Robot state and action records
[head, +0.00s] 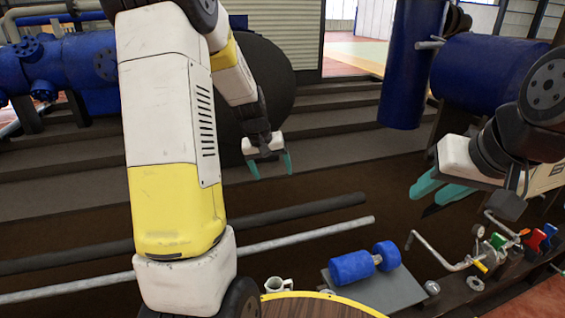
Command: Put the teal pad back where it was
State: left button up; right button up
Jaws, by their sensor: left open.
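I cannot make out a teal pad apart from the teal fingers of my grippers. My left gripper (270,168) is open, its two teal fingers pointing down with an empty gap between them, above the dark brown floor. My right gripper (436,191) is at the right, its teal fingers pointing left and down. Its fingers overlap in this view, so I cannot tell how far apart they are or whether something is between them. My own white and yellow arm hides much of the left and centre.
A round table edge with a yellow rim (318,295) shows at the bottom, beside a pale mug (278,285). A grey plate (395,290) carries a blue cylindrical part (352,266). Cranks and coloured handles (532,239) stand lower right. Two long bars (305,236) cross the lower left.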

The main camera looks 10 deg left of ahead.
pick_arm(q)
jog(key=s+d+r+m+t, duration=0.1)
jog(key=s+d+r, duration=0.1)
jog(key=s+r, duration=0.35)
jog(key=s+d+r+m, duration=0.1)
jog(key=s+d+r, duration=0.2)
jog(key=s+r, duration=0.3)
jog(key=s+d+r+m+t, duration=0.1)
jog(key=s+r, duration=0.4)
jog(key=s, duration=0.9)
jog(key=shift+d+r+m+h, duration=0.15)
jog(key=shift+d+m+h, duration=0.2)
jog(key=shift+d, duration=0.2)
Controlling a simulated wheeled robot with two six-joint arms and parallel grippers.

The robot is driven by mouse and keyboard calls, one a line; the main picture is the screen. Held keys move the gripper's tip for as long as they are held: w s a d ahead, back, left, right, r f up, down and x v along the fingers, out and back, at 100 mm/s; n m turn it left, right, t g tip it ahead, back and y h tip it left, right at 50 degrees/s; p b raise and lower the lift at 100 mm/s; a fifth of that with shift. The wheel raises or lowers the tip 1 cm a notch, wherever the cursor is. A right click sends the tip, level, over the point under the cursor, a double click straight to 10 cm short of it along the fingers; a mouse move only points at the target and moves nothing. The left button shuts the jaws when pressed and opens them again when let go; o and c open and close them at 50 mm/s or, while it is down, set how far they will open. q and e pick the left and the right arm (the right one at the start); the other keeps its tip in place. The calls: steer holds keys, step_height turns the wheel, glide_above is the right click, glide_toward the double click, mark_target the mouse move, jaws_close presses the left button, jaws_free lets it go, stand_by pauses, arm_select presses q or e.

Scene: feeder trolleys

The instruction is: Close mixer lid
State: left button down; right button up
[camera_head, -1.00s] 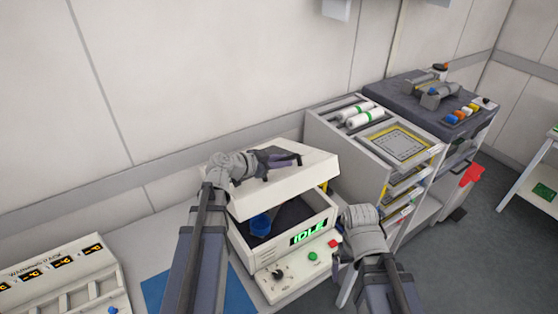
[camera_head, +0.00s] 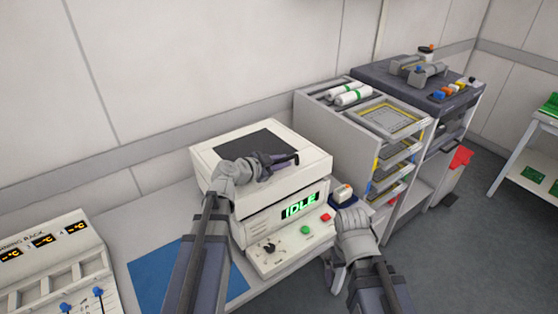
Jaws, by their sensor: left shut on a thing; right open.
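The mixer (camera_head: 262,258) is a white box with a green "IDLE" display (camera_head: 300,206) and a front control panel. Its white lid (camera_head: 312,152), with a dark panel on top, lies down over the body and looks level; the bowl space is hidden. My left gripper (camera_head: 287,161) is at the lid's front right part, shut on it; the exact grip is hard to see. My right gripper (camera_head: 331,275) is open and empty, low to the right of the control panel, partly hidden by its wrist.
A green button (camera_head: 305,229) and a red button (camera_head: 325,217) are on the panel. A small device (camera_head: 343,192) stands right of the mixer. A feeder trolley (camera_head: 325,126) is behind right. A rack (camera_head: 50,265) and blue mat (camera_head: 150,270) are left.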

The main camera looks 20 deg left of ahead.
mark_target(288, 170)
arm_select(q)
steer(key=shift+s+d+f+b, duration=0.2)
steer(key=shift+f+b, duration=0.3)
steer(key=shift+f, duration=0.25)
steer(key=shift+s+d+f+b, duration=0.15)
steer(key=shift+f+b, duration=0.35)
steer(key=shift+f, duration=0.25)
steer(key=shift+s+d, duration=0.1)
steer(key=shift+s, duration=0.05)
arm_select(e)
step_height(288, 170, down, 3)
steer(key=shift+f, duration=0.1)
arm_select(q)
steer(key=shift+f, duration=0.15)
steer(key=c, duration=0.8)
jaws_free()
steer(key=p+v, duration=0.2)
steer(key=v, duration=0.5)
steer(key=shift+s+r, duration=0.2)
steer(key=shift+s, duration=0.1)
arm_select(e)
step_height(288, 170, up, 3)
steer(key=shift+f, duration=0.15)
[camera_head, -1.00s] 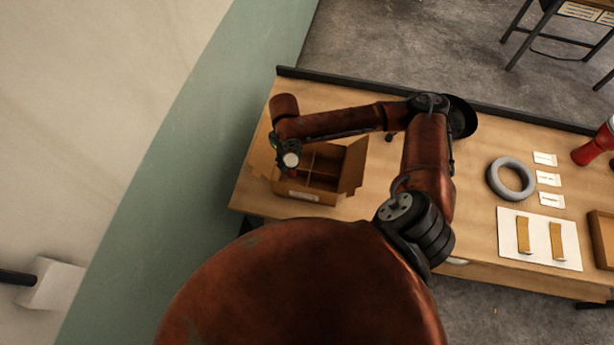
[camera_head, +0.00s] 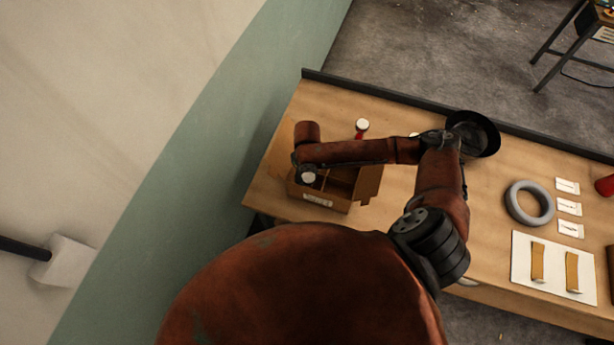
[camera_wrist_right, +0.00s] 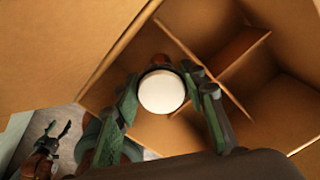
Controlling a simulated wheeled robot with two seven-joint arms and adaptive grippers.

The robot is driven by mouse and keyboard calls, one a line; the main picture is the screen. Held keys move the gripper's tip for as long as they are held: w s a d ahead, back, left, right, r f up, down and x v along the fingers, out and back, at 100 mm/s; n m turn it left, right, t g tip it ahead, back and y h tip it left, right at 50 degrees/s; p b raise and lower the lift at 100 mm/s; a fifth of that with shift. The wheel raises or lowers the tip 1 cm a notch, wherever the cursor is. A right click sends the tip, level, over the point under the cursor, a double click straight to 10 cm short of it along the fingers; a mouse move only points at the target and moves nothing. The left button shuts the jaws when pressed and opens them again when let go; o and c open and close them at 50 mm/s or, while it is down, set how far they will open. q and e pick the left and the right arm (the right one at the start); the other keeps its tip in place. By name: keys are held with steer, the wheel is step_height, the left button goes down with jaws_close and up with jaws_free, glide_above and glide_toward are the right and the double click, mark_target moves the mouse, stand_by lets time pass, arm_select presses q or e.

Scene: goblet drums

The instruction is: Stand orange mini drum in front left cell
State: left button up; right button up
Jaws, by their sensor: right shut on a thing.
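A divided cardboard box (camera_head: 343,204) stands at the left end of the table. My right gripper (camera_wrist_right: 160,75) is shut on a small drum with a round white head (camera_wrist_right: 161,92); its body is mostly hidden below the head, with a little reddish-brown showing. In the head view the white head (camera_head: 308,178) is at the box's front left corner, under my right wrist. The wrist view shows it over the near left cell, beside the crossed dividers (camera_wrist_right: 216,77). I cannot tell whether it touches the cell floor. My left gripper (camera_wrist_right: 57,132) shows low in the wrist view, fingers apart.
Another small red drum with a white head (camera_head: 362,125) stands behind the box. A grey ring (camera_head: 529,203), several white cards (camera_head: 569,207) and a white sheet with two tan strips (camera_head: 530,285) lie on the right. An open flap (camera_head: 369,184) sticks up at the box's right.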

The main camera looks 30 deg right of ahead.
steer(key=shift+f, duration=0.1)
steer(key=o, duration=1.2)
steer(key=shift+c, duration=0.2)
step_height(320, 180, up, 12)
...
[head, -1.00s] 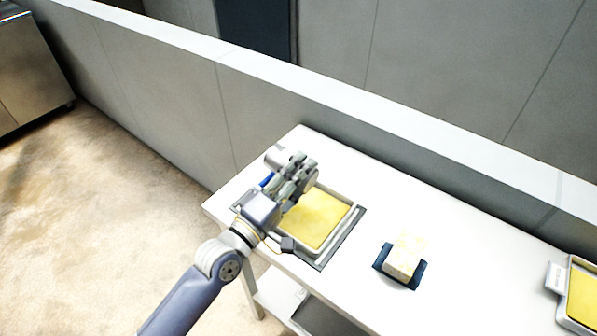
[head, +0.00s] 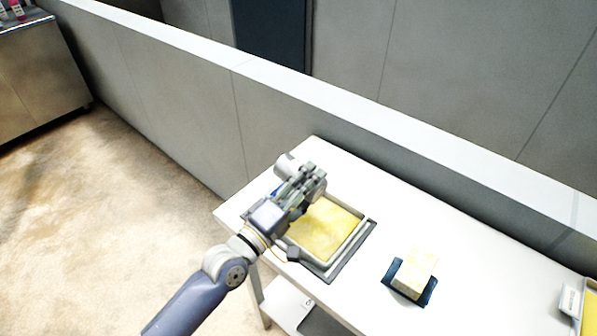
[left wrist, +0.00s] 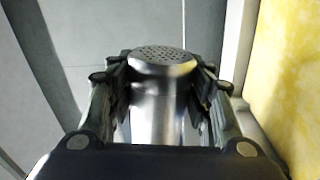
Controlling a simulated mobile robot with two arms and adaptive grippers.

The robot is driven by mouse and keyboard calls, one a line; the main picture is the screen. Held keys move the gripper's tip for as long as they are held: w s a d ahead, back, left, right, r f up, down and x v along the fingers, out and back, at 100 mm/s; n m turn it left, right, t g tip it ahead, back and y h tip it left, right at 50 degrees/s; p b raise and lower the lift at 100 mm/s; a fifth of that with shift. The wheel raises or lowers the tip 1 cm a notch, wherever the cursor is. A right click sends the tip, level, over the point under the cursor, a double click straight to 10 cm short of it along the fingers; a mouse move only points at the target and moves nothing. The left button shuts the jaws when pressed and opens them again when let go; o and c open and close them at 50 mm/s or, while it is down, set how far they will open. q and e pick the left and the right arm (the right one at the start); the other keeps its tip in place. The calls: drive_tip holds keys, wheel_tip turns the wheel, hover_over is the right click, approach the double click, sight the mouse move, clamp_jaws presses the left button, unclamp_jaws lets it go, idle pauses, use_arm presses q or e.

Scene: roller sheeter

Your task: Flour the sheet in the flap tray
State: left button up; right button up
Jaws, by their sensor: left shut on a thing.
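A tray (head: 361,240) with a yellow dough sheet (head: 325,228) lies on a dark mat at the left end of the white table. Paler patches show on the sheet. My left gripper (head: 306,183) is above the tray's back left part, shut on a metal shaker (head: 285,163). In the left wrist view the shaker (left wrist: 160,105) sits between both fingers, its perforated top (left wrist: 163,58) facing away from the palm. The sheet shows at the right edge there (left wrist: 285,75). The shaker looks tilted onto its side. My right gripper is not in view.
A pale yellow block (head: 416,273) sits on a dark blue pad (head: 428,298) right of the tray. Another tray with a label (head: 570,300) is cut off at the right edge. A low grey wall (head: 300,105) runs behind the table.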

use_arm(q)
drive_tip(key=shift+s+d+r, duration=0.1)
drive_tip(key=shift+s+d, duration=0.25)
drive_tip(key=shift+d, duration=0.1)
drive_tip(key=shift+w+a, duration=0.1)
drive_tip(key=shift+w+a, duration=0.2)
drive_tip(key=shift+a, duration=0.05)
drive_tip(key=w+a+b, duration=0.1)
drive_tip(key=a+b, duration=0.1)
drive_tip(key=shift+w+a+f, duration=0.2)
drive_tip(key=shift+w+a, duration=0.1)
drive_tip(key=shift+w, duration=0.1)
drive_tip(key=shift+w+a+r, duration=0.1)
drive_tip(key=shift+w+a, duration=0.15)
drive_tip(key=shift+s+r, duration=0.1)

— DIRECTIONS FOR THIS TASK —
Give only the number of lines in the records that include the word "wheeled".

— COMPLETED EXERCISE —
2